乌共反对跟欧盟签订自由贸易协议,并不是因为其坚决反对压榨工人阶级的资本主义经济,而是要保障俄罗斯的经济利益。乌共甚至主张乌克兰应该加入俄罗斯主导的关税联盟。乌共仍然以莫斯科马首是瞻且积极亲俄的政治主张,无疑为右翼势力提供了更多有用的弹药,那就是右翼势力可以概括性地指控左翼为了保障俄罗斯帝国主义的利益而愿意放弃乌克兰独立成为卖国贼。
当然,还有一些非“传统”左翼还是投身在“欧洲广场”的斗争中,但影响力还是很小,而且还遭到极右派暴徒的攻击。左翼或向往民主与社会正义的进步力量,不可能在这场涉及统治阶级政治洗牌的社会抗争中独善其身,因为没有更进步的政治选择,极右派势力将会愈来愈嚣张,对乌克兰的民主与社会改革祸害无穷。
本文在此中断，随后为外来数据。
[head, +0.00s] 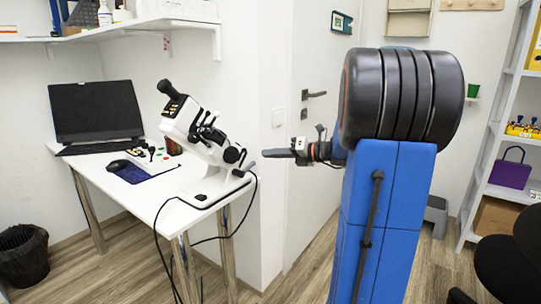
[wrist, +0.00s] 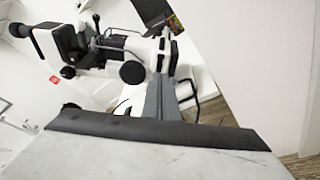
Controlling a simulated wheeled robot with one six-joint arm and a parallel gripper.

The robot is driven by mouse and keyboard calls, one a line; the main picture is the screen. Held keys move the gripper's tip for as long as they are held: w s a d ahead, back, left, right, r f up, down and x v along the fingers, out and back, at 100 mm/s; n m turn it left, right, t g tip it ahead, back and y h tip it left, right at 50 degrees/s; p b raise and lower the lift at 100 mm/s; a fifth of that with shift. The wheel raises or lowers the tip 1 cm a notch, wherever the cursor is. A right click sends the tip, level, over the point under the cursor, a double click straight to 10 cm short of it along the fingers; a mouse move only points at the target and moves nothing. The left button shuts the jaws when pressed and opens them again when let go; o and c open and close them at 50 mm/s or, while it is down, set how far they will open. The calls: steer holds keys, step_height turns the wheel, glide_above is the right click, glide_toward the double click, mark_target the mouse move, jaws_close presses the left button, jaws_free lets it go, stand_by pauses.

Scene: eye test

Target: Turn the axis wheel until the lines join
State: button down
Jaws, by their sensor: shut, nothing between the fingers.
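The white eye-test instrument (head: 205,140) stands tilted on the white desk, its black eyepiece (head: 167,89) at the upper left. It fills the upper left of the wrist view (wrist: 85,45). A round black wheel (head: 232,155) sits on its lower right side and shows in the wrist view (wrist: 132,72); I cannot tell if it is the axis wheel. My gripper (head: 268,153) is shut and empty, to the right of the instrument, apart from the wheel in the head view. The lines are not visible in either view.
The white desk (head: 140,194) also holds a black laptop (head: 97,112), a mouse (head: 121,166) on a blue mat and small items. A black cable (head: 165,235) hangs over the desk's front. A white door (head: 318,130) is behind my arm.

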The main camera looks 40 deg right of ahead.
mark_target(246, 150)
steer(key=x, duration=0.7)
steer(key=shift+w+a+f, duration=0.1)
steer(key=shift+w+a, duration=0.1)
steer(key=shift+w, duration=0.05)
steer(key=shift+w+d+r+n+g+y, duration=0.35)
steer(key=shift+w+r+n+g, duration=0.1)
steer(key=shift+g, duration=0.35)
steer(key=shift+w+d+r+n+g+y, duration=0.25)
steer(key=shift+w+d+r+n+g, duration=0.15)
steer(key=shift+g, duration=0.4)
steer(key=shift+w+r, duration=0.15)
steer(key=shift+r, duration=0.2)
乌克兰人民面对的经济困境、对贪腐政权的不满、抗议当权者暴力镇压,是很多人参与在声势浩大的推动力;但只是这些并不足以让这场抗议运动变成一场促成人民自我解放的革命。就算是有着占领广场和建筑、筑起街垒跟警察对抗等激进的斗争手段,也不能就此断言这是激进的革命。如果没有左翼或阶级政治对政治腐败、民怨、经济问题等作出回应并提出替代选择,运动将被带往完全不是普罗人民所要的方向。除了要对抗一个寡头精英支配的政权(无论是亲俄派还是亲欧派),还要面对极右翼势力在缺乏激进政治替代选择下的崛起,这是乌克兰人民在接下来日子最艰巨也最险峻的挑战。